Buffett Broadens Portfolio
by Spending $23.9 Billion in Quarter
November 07, 2011,
8:26 PM EST
http://www.businessweek.com/news/2011-11-07/buffett-broadens-portfolio-by-spending-23-9-billion-in-quarter.html By Andrew
Frye Nov. 7 (Bloomberg) -- Warren
Buffett’s Berkshire Hathaway Inc. invested $23.9 billion in the
third-quarter, the most in at least 15 years, as he accelerated
stock purchases and broadened the portfolio beyond consumer and
financial-company holdings. Berkshirebought almost $7 billion of equity
securities in the three months ended Sept. 30, compared with $3.62
billion in the second quarter and $834 million in the first, the
Omaha, Nebraska-based company said Nov. 4 in a filing.
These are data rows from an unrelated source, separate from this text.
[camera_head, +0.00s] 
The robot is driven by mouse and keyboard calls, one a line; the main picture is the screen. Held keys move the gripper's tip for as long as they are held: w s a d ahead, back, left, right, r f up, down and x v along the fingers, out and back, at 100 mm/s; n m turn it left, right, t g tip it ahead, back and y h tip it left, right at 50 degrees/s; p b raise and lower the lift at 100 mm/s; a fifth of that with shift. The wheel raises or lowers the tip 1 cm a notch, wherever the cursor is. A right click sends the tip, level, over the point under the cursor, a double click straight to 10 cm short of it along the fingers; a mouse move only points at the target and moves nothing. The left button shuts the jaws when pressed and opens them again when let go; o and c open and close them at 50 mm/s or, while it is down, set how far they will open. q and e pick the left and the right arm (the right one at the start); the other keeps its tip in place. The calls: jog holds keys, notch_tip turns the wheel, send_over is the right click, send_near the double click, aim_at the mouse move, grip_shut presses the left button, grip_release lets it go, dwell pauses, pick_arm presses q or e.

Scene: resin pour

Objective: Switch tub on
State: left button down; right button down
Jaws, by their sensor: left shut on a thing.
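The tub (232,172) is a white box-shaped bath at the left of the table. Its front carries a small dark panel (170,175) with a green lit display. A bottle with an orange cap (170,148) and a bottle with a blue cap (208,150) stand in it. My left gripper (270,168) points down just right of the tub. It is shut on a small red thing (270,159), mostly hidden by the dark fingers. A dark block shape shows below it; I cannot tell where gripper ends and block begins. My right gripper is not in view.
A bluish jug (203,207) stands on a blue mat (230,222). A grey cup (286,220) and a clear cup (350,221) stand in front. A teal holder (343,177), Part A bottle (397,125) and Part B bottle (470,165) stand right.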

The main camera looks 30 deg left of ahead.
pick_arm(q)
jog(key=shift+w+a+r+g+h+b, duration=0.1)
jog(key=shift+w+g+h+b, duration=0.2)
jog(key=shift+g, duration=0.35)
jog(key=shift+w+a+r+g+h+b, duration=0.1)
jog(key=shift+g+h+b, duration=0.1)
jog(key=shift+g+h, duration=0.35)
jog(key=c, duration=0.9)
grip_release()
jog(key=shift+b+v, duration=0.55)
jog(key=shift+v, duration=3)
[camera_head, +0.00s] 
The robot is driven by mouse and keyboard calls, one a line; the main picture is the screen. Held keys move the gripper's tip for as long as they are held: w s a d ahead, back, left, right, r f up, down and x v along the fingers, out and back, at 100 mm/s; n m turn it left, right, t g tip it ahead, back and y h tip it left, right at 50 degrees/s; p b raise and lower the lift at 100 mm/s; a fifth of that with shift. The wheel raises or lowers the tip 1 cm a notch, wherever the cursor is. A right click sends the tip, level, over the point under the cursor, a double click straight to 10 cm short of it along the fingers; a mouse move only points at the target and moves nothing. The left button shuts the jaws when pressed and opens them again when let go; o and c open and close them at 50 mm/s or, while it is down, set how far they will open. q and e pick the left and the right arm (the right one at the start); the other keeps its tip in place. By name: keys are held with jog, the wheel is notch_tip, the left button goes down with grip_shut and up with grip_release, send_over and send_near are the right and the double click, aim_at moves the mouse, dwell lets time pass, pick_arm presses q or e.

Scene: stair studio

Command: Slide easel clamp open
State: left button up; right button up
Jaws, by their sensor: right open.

Stockholdings labeled “commercial, industrial and other” soared 62
percent in the three months to $17.4 billion on a cost basis,
surpassing equity investments in financial and consumer-product
firms. “He sees something, and it’s
big,” said Thomas Russo, a partner at Berkshire investor Gardner
Russo & Gardner. Buffett, 81, drew down
Berkshire’s cash as Europe’s debt crisis and Standard & Poor’s
downgrade of the U.S. pushed stocks to their worst quarterly
performance since 2008. The investments disclosed Nov. 4 include
$6.9 billion of equities, $5 billion for preferred shares and
warrants in Bank of America Corp. and the acquisition of Lubrizol
Corp. for about $9 billion. Buffett is expanding a
portfolio that for more than 20 years has included equity stakes in
Coca-Cola Co., the world’s largest soft-drink maker, and Wells
Fargo & Co., now the No. 1 U.S. home lender. The chairman and
chief executive officer acquired a power company in 2000 and
railroad Burlington Northern Santa Fe last year. “Historically he has preferred
consumer products and banking to industrial companies,” said James
Armstrong, president of Berkshire shareholder Henry H. Armstrong
Associates. “But the market changes, so the names he comes up with
changes.” U.S.Downgrade The S&P 500 Index fell 14
percent in the third quarter, the most since dropping 23 percent in
the last three months of 2008. The period’s biggest one-day decline
was more than 6 percent on Aug. 8, the first trading day after
S&P stripped the U.S. government’s AAA rating. Berkshire spent
more on stocks that day than any other this year, Buffett told
Charlie Rose in an interview broadcast on PBS on Aug.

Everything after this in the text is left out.